Perché è tornato ad “Amici” dopo alcuni anni di assenza?
«Perché la produzione mi ha chiesto di ricoprire un ruolo strettamente collegato alle mie modeste competenze. Nessun parere “emotivo” dipendente dal gusto o dalla emotività. Solo il rilievo di una eventuale “fallosità” tecnica da segnalare alla giuria».

Come l’ha convinta Maria?
«Dicendomi che crede molto nei ragazzi ammessi al Serale. Ha mostrato un enorme entusiasmo che, come tutti sanno, viaggia sempre di pari passo con l’impegno che profonde nei suoi progetti. Quindi mi sono detto: “Perché no?”. È un ambiente che già conosco, un gruppo da cui ho avuto molto».

Lei e il coreografo Luciano Cannito avete un compito specifico.
«Sì, siamo tenuti a segnalare qualcosa che abbiamo visto o sentito in conflitto col giudizio emesso dalla giuria o da Loredana Bertè. Mi piace questo ruolo, anche quando non sortisce ripensamenti da parte dei giudici. Di sicuro aggiunge qualche elemento all’analisi che il telespettatore fa dalla poltrona di casa».

Anche la sua postazione sopraelevata non è male, vero?
«Davvero privilegiata, meglio di un posto in prima fila».

Di cosa parlate con Cannito quando la regia non vi inquadra?
«Ci scambiamo pareri, ciascuno sui concorrenti della disciplina dell’altro».

A che cosa servono i monitor che avete di fianco a voi?
«Se dovessimo riscontrare un’irregolarità, possiamo segnalarla al tecnico video di fianco a noi, che estrapola il frammento da far riesaminare dalla commissione lì per lì in studio. Sempre che il verdetto sia in contraddizione con ciò che abbiamo rilevato. Altrimenti non interveniamo».

Il direttore artistico dei Bianchi, la popstar Ricky Martin, guarda i piedi di un artista. Lei da cosa è attratto?
«Dal suono della voce, dal modo di articolare i fonemi. Una sindrome come quella del professor Henry Higgins, il glottologo del musical “My fair lady”».

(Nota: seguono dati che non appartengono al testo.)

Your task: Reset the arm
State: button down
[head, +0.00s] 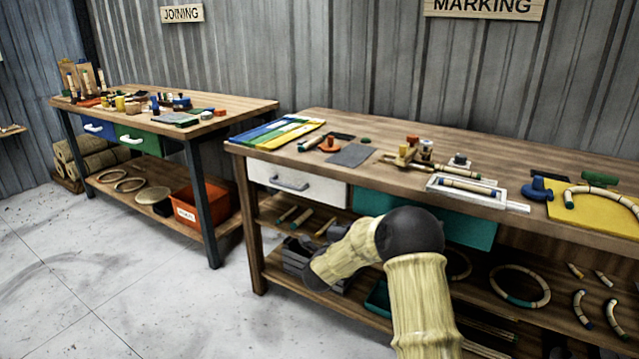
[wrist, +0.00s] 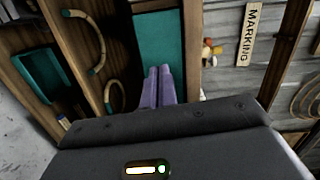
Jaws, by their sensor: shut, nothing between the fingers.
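My gripper shows in the wrist view as two purple fingers (wrist: 159,72) lying side by side, shut and empty. They point toward the front of the marking bench, over its teal drawer (wrist: 159,42). In the head view my arm rises from the bottom and bends at a dark joint to the left, in front of the bench. My gripper's fingers cannot be made out there. The teal drawer (head: 474,229) shows partly behind my arm.
The marking bench (head: 300,125) holds a white tray (head: 505,200), a yellow board (head: 590,218) and small tools. Its lower shelf carries cane rings (head: 545,287) and a grey crate (head: 297,262). A joining bench (head: 250,104) stands left. The floor (head: 150,275) is clear.

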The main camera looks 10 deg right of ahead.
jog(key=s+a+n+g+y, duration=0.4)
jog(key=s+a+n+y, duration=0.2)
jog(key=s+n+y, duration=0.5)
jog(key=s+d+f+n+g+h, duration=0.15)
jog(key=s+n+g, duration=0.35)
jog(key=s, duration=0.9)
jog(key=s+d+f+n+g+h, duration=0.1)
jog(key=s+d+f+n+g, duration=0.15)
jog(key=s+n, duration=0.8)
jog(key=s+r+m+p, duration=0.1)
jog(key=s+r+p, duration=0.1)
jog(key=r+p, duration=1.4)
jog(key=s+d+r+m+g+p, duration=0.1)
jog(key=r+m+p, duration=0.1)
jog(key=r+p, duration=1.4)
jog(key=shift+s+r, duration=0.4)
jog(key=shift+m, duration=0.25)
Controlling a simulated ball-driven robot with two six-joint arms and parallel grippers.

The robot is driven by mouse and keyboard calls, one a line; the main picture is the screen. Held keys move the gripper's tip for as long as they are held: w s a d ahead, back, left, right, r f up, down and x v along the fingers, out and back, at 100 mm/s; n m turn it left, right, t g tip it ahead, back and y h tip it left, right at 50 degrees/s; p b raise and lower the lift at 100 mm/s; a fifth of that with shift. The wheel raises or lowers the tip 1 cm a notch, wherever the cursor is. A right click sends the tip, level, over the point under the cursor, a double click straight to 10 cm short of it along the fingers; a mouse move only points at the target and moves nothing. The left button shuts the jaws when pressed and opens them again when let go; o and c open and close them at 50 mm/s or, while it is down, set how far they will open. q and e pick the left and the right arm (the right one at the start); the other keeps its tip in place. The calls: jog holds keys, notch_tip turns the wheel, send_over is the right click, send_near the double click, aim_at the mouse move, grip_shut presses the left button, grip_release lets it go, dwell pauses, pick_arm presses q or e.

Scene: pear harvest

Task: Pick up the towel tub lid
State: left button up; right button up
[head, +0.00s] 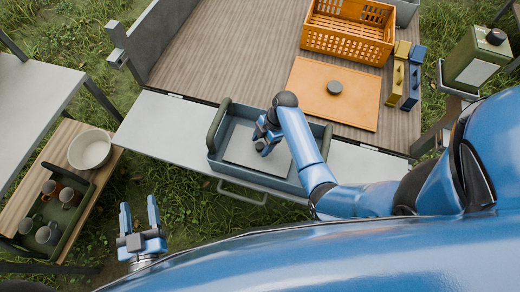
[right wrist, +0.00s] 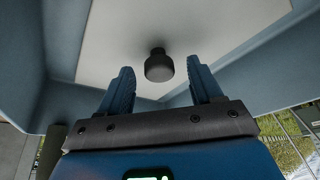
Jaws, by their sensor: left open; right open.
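The lid is a pale flat panel (head: 243,150) lying in the blue-grey tub (head: 250,177). In the right wrist view the lid (right wrist: 110,40) has a dark round knob (right wrist: 158,68). My right gripper (head: 265,143) is over the lid in the head view, and it hides the knob there. In the right wrist view its open fingers (right wrist: 160,80) stand on either side of the knob, with visible gaps; I cannot tell the exact depth. My left gripper (head: 139,212) is open and empty over the grass, left of the tub.
Tub walls surround the lid closely. Behind are an orange board (head: 320,105) with a dark knob, an orange crate (head: 345,42) and yellow and blue blocks (head: 411,85). At left, a bowl (head: 90,149) and a tray (head: 84,222) of mugs sit on a wooden shelf.

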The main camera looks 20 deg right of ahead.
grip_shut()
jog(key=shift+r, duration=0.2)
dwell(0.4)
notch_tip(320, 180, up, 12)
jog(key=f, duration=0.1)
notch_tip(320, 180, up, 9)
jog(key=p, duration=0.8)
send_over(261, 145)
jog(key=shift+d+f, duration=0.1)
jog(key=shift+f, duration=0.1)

Ha mai lavorato assieme al direttore artistico dei Blu, il tenore Vittorio Grigolo?
«Nel 2017, per l’orchestra e il coro dell’Arena di Verona, ho arrangiato “Bohemian Rhapsody” che Vittorio ha cantato, accompagnato dagli attuali Queen. Avevo preparato anche gli altri brani della band e mi alternavo alla direzione con Andrea Battistoni. Purtroppo il pezzo con Vittorio toccò a lui, ma sentire suonare ciò che avevo scritto è stato comunque molto appagante».

Al serale di “Amici” dirige l’orchestra di 30 giovani musicisti il 28enne Marco Vito. Non le manca sentire la frase: «Dirige l’orchestra il Maestro Peppe Vessicchio»?
«Ad “Amici” ho diretto per tanti anni. Poi abbiamo di comune accordo cambiato pagina. Maria sa bene che anch’io non ricalcherei gli stessi passi. Ho nuovi progetti e nuove mete legate alla musicoterapia, un ambito che mi fa sentire molto realizzato. Poi c’è il lavoro sulle canzoni dello “Zecchino d’oro” dove ho deciso di investire molta attenzione».

Perché non fa Sanremo da un po’?
«Quest’anno sono mancato perché non ho collaborato ad alcun progetto fra quelli che si sono proposti in gara. Perché io avessi una chance avrebbero dovuto concorrere i miei pomodori!».

Nel 1982 guidò un carro funebre nel film “Giggi il bullo”. Ha altre “originalità” nel suo curriculum?
«All’inizio, oltre che nel cabaret (ha esordito come musicista nel gruppo I Trettré, ndr), ho lavorato come cuoco su una nave merci che collegava Livorno con il nord Africa e ho venduto in strada presepi realizzati e dipinti da me».

Nel tempo libero cosa fa?
«Sogno, compongo, cucino, innaffio qualche piantina, provo a pensare qualcosa che mi stupisca».

Sua moglie Enrica, sua figlia Alessia e sua nipote Teresa la guardano in televisione?  
«Le donne di casa si lamentano che io non avviso quando compaio in tv».

Lei si rivede?
«No, mi imbarazza. Se casualmente capita, cambio canale. Sono diventato bisnonno un mese fa, quindi in questo periodo ho soprattutto voglia di ammirare la piccola Alice il più possibile. Correrei, per andare da lei».